Barbie takes a giant leap in the name of science at S. C. Lee
Special to Leader-Press
Barbie has held more than 150 careers in her lifetime which has spanned nearly 60 years. From flight attendant to veterinarian to rock star to aerobics instructor to police office, Barbie has pretty much done it all. But, S. C. Lee Junior High 6th grade science students found a way to take the famous icon to new heights.

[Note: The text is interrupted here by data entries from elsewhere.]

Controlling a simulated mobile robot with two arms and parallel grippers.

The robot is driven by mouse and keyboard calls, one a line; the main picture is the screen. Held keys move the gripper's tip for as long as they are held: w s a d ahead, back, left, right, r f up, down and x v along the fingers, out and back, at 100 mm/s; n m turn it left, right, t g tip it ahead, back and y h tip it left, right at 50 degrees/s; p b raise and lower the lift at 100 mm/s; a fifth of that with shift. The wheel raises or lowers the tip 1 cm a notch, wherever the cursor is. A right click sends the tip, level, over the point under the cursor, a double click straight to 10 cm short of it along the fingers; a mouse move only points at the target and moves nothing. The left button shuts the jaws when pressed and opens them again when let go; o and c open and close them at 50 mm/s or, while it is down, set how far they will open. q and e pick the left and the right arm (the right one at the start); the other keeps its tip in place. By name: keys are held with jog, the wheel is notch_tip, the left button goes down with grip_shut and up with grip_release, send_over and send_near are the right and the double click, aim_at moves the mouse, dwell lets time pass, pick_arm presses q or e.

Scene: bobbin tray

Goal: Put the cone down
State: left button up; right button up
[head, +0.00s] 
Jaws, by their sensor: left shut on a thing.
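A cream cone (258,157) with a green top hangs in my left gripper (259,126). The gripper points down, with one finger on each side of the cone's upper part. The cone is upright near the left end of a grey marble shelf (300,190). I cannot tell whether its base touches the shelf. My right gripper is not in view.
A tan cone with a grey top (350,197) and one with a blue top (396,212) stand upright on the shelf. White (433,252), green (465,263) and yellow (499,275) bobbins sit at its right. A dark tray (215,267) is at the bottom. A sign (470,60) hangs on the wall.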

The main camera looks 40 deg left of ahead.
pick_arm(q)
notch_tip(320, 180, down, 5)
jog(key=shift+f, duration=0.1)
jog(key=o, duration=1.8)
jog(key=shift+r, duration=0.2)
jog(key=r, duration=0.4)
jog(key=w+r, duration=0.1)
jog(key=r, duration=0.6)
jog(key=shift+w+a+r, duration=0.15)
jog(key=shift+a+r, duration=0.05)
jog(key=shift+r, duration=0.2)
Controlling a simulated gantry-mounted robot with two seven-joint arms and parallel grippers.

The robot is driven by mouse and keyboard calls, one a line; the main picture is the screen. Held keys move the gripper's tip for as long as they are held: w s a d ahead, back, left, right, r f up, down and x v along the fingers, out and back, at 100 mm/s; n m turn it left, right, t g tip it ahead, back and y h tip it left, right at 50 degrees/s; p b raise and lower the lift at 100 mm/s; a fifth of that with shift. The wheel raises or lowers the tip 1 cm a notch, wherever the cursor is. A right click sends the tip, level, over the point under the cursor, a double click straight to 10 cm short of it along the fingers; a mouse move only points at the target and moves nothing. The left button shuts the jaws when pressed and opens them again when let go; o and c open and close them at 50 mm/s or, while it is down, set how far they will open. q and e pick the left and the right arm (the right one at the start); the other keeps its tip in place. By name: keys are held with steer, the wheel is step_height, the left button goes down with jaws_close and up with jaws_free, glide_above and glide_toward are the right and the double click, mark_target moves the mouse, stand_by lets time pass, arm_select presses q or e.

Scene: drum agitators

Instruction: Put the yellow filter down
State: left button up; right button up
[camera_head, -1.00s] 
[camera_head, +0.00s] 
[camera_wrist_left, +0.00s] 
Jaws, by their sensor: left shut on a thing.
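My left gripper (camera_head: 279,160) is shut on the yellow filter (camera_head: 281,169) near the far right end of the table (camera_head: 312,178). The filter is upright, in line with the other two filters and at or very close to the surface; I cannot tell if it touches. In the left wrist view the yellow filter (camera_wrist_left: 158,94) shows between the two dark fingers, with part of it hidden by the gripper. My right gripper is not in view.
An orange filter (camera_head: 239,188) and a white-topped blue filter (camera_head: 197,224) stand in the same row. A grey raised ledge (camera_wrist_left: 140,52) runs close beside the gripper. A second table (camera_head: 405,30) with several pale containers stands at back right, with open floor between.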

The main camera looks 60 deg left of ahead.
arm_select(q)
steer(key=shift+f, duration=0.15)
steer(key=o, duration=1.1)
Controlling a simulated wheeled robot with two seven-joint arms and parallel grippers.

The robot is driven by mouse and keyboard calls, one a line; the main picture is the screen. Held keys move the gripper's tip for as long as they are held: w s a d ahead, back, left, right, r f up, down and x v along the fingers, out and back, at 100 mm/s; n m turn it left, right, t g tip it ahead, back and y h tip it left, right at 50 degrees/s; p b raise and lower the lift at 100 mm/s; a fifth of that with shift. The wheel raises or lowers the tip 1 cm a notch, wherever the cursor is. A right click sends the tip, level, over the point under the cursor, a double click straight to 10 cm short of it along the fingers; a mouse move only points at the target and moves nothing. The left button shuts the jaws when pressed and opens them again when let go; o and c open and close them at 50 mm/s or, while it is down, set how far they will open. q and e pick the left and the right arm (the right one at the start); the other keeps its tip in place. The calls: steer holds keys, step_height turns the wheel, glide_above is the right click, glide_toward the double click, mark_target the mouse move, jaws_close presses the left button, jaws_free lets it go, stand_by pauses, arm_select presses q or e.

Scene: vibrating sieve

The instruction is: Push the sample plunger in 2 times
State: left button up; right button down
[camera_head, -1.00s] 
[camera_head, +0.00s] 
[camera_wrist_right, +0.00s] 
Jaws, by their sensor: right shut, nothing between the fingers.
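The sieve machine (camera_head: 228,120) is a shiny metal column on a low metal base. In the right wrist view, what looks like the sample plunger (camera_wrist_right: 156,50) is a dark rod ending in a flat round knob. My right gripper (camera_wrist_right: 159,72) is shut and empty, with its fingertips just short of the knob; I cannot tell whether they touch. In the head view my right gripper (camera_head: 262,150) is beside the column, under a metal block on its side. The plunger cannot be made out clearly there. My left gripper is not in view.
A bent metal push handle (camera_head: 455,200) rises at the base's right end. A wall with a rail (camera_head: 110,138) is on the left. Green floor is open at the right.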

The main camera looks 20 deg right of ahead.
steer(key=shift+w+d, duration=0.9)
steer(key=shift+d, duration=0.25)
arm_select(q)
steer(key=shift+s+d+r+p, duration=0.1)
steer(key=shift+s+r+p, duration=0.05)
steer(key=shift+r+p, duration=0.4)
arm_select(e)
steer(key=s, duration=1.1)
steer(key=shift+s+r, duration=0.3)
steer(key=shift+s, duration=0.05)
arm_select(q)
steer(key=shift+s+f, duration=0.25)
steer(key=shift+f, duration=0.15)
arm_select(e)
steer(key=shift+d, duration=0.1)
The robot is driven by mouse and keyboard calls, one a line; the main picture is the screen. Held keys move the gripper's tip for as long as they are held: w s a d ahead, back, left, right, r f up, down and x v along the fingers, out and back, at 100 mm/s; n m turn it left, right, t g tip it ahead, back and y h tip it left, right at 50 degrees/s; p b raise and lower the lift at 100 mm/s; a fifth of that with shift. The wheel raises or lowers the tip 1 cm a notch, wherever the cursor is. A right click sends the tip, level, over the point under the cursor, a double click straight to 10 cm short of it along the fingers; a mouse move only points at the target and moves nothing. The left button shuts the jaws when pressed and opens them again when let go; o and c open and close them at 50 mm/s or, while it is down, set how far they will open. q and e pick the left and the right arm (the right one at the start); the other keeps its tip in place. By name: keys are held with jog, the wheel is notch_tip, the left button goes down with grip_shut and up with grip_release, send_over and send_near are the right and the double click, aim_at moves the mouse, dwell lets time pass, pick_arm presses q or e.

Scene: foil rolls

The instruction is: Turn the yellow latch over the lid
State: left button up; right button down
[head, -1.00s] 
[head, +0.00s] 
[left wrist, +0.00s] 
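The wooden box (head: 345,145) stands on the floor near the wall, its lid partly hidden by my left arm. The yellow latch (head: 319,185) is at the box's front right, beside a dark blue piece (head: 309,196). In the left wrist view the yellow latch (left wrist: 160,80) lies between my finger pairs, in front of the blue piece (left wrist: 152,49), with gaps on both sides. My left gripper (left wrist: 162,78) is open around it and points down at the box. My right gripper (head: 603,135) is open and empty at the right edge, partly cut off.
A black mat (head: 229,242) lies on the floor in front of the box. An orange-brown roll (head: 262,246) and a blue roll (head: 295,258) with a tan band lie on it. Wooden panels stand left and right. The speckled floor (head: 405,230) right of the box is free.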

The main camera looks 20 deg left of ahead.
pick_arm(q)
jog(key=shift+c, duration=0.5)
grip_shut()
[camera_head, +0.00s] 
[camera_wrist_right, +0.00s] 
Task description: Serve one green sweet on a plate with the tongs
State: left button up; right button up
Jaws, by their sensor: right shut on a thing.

Teacher Robert Turner’s students participated in an investigation lab that included launching bungeed Barbie Dolls from the second story inside balcony in order to have students work in teams to gather and graph data on the motion of a falling object. Students then generated a manual fit line from their results and used computer graphing software to compare and check their results. Students used their data to practice making predictions from a linear equation they developed from their graphs and then tested those predictions.
“The Barbie Doll Bungee Jumping lab was fun and exciting,” 6th grader Taylor O’Brien said. “I learned how to solve an equation with many variables.”
To accomplish these tasks, students took rubber bands and tied them around the Barbie Doll’s feet. They dropped Barbie and measured how far she fell with a single rubber band used as her bungee cord. They then added an additional rubber band and dropped her again. Students repeated these trials until they had recorded data on Barbie’s fall for up to six rubber bands. Students took this data and used it to create a scatter graph. Students identified and marked the best fit line on their graphs and used this data to assist them in creating their linear equation.
“I loved how we were able to test the Barbie doll before we officially dropped her off the balcony,” 6th grader Martrice Walls-Greene said. “I also loved how we were able to combine science, reading, and math together to figure out how many rubber bands we needed in order for our Barbie Doll to have a safe and thrilling experience.”
Students identified their graph’s linear regression, slope, and y-intercept which was Barbie’s height to begin making predictions for how many rubber bands would be needed for Barbie to make a thrilling but safe jump from different heights. Students were then provided a final jump height to plug into their equation. Students solved their formula and predicted how many rubber bands were required for Barbie to safely jump from the S.C. Lee balcony.
“Most students successfully predicted the appropriate number of required rubber bands, although some Barbie Dolls had more thrilling jumps than others,” Turner said. “Ultimately, students had a great time learning how to graph objects in motion and making predictions from a linear equation.”